Leveraging Predictions in Smoothed Online Convex Optimization via Gradient-based Algorithms

TL;DR

This paper introduces RHIG, a gradient-based online algorithm for convex optimization with switching costs, which effectively balances short-term predictions and environment variation to improve performance.

Contribution

It proposes RHIG, a novel algorithm that uses limited multi-step predictions to mitigate long-term prediction errors in online convex optimization with switching costs.

Findings

RHIG achieves low dynamic regret depending on environment variation and prediction accuracy.

Theoretical bounds are derived for regret under stochastic prediction errors.
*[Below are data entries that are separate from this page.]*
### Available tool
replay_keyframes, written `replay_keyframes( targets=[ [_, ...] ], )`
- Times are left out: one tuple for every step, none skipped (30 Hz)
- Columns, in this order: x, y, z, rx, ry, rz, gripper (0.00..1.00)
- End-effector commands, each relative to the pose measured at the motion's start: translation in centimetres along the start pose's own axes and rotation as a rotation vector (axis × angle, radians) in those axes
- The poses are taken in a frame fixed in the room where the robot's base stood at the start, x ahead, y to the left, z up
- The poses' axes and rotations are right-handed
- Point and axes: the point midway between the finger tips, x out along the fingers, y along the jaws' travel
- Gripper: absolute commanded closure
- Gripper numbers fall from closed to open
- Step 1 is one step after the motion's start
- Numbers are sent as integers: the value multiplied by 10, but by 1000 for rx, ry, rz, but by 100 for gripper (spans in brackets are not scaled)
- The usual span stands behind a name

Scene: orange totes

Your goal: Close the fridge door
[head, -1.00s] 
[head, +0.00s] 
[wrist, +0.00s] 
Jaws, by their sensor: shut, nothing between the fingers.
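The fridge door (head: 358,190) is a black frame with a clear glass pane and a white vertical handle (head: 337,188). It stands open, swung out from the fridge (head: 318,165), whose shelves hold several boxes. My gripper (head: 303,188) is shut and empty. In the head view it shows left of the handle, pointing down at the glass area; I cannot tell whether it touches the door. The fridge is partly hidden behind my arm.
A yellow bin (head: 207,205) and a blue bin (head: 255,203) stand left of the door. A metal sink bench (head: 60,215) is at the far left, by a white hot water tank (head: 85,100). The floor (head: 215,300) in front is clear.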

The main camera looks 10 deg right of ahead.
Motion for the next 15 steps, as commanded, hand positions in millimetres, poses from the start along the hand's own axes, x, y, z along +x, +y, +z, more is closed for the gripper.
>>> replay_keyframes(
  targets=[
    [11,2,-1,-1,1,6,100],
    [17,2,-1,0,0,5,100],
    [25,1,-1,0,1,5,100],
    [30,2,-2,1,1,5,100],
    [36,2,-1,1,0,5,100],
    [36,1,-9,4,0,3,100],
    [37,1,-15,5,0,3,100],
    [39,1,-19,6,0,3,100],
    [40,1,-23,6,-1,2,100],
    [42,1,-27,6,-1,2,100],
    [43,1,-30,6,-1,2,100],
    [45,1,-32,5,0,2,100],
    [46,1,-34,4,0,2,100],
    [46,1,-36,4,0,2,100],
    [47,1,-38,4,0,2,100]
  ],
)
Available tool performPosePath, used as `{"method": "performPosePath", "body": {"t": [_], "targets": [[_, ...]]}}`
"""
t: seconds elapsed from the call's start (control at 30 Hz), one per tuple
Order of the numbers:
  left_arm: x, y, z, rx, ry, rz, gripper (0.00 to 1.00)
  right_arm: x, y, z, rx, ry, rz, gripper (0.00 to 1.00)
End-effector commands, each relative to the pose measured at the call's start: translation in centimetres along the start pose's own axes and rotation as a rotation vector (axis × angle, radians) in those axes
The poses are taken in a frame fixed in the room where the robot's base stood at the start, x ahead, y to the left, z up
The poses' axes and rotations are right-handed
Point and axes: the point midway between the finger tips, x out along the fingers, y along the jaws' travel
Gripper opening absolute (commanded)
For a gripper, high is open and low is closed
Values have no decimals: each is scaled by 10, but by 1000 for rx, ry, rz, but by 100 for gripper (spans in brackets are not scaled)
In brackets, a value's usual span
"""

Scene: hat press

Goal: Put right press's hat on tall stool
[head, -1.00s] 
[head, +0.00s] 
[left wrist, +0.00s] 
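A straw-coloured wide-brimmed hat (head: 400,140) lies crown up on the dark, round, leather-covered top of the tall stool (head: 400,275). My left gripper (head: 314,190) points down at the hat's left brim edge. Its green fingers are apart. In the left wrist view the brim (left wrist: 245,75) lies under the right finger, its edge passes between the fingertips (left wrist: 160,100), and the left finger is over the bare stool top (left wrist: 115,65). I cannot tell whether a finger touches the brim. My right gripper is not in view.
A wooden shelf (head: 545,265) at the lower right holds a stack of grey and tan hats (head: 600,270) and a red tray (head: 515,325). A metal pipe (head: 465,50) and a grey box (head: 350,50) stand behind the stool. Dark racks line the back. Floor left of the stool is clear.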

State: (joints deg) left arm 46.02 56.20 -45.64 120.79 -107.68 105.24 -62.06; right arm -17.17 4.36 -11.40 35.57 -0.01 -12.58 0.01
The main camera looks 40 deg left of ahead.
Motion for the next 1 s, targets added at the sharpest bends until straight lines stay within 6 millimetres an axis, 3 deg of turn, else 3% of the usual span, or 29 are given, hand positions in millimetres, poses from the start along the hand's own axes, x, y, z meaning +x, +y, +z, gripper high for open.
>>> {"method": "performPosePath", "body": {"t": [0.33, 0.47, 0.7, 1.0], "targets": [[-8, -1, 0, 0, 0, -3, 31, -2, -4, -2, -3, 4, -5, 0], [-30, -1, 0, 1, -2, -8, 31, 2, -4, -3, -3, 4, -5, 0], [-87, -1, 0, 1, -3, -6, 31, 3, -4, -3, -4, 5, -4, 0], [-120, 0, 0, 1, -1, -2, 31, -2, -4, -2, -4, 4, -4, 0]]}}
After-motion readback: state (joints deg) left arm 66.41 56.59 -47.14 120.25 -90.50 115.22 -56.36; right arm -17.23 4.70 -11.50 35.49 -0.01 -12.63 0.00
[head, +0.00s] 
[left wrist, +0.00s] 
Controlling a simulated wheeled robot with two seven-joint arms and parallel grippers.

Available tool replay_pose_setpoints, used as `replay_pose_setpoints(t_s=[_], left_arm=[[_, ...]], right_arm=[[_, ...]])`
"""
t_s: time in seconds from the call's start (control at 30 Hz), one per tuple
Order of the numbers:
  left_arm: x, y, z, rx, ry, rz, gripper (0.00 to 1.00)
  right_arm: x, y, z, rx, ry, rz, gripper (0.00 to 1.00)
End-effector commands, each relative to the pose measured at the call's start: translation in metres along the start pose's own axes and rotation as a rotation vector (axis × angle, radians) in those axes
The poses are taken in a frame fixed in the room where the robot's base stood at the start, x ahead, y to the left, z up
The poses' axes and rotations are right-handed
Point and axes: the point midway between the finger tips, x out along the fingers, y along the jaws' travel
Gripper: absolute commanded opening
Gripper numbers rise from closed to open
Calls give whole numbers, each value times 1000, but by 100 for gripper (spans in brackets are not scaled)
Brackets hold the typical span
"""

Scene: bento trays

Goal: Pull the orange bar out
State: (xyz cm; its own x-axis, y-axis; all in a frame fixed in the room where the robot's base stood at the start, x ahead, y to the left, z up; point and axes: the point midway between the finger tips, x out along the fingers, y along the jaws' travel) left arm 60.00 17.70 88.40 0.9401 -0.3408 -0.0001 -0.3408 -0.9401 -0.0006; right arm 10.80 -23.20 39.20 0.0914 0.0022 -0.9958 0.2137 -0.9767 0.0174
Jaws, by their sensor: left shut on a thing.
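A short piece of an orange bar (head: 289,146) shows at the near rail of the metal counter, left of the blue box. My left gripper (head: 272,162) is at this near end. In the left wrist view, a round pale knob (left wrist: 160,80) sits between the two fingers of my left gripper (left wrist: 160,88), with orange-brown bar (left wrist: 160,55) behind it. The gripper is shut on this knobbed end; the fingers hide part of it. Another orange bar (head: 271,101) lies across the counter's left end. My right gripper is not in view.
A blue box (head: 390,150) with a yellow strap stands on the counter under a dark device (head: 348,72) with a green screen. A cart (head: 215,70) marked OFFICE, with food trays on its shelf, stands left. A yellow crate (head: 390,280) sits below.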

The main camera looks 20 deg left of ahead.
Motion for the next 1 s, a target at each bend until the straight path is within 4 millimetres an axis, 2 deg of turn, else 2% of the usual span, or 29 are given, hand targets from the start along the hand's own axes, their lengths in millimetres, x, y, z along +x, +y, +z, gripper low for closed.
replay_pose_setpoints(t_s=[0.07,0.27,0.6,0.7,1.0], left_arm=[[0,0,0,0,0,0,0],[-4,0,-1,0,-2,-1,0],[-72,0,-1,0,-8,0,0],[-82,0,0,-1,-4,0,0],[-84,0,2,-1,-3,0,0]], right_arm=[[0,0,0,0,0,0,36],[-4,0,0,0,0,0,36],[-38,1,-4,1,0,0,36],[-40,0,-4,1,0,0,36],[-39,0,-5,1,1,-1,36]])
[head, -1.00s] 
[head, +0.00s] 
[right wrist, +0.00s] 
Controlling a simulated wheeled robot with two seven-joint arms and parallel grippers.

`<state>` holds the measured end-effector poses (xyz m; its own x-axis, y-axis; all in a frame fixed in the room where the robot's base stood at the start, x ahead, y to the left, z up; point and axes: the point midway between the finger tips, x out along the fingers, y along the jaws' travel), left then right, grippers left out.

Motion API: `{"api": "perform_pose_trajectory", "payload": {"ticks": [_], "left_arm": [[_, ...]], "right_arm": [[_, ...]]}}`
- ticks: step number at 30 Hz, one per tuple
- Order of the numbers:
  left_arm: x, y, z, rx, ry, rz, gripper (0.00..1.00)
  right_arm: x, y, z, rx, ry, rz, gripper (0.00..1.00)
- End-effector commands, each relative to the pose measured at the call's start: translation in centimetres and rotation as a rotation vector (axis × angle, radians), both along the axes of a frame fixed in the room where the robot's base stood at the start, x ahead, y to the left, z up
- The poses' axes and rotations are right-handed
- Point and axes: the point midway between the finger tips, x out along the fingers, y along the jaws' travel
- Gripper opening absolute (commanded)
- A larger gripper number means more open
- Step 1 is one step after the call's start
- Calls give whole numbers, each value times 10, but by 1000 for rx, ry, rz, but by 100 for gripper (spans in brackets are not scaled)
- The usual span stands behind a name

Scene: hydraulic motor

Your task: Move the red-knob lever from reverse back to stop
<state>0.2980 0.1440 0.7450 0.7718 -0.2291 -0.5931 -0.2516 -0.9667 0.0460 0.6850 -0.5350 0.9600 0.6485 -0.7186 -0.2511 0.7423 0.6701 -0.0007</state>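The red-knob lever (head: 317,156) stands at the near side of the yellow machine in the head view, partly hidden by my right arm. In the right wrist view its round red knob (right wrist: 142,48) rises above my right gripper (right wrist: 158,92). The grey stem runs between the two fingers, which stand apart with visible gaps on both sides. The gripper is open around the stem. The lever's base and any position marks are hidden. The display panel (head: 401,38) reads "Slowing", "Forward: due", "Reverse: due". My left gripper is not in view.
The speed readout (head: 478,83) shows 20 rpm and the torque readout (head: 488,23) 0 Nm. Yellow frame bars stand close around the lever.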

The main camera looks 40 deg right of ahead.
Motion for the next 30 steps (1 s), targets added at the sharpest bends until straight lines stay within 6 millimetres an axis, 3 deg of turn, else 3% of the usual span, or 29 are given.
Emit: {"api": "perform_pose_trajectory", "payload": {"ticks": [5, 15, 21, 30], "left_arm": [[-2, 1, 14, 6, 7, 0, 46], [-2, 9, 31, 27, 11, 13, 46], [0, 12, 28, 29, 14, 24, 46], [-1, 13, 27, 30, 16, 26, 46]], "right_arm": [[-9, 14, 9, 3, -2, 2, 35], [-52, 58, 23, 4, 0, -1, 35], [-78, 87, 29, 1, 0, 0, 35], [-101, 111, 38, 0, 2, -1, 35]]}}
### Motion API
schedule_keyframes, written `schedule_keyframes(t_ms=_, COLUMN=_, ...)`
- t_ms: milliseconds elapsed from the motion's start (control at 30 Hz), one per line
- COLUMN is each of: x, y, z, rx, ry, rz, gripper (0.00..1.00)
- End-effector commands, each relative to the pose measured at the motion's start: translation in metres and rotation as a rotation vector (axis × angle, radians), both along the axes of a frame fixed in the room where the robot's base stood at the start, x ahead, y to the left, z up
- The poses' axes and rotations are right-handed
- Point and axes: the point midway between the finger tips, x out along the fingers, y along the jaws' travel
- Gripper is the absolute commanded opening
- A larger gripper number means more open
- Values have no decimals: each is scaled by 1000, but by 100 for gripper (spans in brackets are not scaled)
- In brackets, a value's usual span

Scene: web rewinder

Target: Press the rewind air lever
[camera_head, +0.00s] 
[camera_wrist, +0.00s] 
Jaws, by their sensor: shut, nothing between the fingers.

Numerical tests show RHIG's effectiveness in quadrotor tracking tasks.

Abstract

We consider online convex optimization with time-varying stage costs and additional switching costs. Since the switching costs introduce coupling across all stages, multi-step-ahead (long-term) predictions are incorporated to improve the online performance. However, longer-term predictions tend to suffer from lower quality. Thus, a critical question is: how to reduce the impact of long-term prediction errors on the online performance? To address this question, we introduce a gradient-based online algorithm, Receding Horizon Inexact Gradient (RHIG), and analyze its performance by dynamic regrets in terms of the temporal variation of the environment and the prediction errors. RHIG only considers at most $W$-step-ahead predictions to avoid being misled by worse predictions in the longer term. The optimal choice of $W$ suggested by our regret bounds depends on the tradeoff between the variation of the environment and the prediction accuracy. Additionally, we apply RHIG to a well-established stochastic prediction error model and provide expected regret and concentration bounds under correlated prediction errors. Lastly, we numerically test the performance of RHIG on quadrotor tracking problems.